Pull each line containing "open" out of the data and copy it.

================

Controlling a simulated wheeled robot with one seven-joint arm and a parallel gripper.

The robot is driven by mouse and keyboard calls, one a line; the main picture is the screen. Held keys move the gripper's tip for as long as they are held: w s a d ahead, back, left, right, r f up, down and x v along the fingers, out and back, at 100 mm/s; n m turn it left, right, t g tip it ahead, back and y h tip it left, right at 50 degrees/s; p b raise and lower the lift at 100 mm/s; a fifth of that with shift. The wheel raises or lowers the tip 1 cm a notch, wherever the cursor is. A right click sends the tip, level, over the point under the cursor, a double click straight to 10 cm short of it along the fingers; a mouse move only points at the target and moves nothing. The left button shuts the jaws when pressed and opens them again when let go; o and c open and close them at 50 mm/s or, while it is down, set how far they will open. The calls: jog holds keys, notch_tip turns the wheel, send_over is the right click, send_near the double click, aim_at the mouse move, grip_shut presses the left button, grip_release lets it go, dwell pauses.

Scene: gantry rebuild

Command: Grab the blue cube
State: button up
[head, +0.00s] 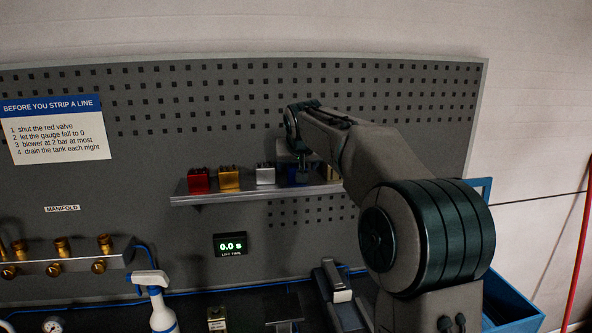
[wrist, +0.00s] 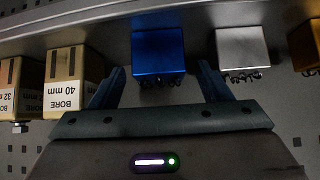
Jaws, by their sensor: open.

================

THE OUTPUT.
The robot is driven by mouse and keyboard calls, one a line; the main picture is the screen. Held keys move the gripper's tip for as long as they are held: w s a d ahead, back, left, right, r f up, down and x v along the fingers, out and back, at 100 mm/s; n m turn it left, right, t g tip it ahead, back and y h tip it left, right at 50 degrees/s; p b raise and lower the lift at 100 mm/s; a fifth of that with shift. The wheel raises or lowers the tip 1 cm a notch, wherever the cursor is. A right click sends the tip, level, over the point under the cursor, a double click straight to 10 cm short of it along the fingers; a mouse move only points at the target and moves nothing. The left button shuts the jaws when pressed and opens them again when let go; o and c open and close them at 50 mm/s or, while it is down, set how far they will open. The calls: jog holds keys, notch_tip turns the wheel, send_over is the right click, send_near the double click, aim_at the mouse move, grip_shut presses the left button, grip_release lets it go, dwell pauses.
Jaws, by their sensor: open.

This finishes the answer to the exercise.